■ Work to do:
Output the data exactly, with every line intact.

■ Raw data:
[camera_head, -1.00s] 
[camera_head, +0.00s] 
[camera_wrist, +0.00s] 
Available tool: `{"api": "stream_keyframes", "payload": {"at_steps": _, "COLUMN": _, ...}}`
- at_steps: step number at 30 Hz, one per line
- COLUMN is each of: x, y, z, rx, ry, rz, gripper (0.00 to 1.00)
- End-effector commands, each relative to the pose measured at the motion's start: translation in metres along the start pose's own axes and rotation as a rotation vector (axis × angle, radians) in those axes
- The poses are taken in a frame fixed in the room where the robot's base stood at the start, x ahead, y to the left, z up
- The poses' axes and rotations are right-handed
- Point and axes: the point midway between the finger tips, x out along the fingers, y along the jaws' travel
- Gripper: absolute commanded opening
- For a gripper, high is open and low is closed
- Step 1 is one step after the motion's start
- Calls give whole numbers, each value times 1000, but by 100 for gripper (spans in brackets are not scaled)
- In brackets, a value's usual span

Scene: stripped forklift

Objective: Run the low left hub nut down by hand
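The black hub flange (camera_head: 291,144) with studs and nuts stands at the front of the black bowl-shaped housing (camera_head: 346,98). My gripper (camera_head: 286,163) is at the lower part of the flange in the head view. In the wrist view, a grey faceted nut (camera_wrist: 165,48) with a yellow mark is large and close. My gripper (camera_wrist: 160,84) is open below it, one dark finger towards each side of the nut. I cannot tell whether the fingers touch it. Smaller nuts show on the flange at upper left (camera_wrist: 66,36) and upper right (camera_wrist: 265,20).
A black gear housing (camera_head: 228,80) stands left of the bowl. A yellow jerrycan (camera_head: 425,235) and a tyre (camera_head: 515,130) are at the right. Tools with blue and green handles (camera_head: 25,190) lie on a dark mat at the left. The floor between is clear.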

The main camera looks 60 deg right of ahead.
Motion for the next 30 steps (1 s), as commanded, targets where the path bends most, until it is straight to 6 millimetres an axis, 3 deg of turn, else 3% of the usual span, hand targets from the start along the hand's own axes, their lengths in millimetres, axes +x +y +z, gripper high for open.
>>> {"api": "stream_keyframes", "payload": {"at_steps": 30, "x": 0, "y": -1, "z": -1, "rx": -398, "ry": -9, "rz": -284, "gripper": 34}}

■ Output below:
[camera_head, -1.00s] 
[camera_head, +0.00s] 
[camera_wrist, +0.00s] 
Available tool: `{"api": "stream_keyframes", "payload": {"at_steps": _, "COLUMN": _, ...}}`
- at_steps: step number at 30 Hz, one per line
- COLUMN is each of: x, y, z, rx, ry, rz, gripper (0.00 to 1.00)
- End-effector commands, each relative to the pose measured at the motion's start: translation in metres along the start pose's own axes and rotation as a rotation vector (axis × angle, radians) in those axes
- The poses are taken in a frame fixed in the room where the robot's base stood at the start, x ahead, y to the left, z up
- The poses' axes and rotations are right-handed
- Point and axes: the point midway between the finger tips, x out along the fingers, y along the jaws' travel
- Gripper: absolute commanded opening
- For a gripper, high is open and low is closed
- Step 1 is one step after the motion's start
- Calls give whole numbers, each value times 1000, but by 100 for gripper (spans in brackets are not scaled)
- In brackets, a value's usual span

Scene: stripped forklift

Objective: Run the low left hub nut down by hand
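The black hub flange (camera_head: 291,144) with studs and nuts stands at the front of the black bowl-shaped housing (camera_head: 346,98). My gripper (camera_head: 286,163) is at the lower part of the flange in the head view. In the wrist view, a grey faceted nut (camera_wrist: 165,48) with a yellow mark is large and close. My gripper (camera_wrist: 160,84) is open below it, one dark finger towards each side of the nut. I cannot tell whether the fingers touch it. Smaller nuts show on the flange at upper left (camera_wrist: 66,36) and upper right (camera_wrist: 265,20).
A black gear housing (camera_head: 228,80) stands left of the bowl. A yellow jerrycan (camera_head: 425,235) and a tyre (camera_head: 515,130) are at the right. Tools with blue and green handles (camera_head: 25,190) lie on a dark mat at the left. The floor between is clear.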

The main camera looks 60 deg right of ahead.
Motion for the next 30 steps (1 s), as commanded, targets where the path bends most, until it is straight to 6 millimetres an axis, 3 deg of turn, else 3% of the usual span, hand targets from the start along the hand's own axes, their lengths in millimetres, axes +x +y +z, gripper high for open.
>>> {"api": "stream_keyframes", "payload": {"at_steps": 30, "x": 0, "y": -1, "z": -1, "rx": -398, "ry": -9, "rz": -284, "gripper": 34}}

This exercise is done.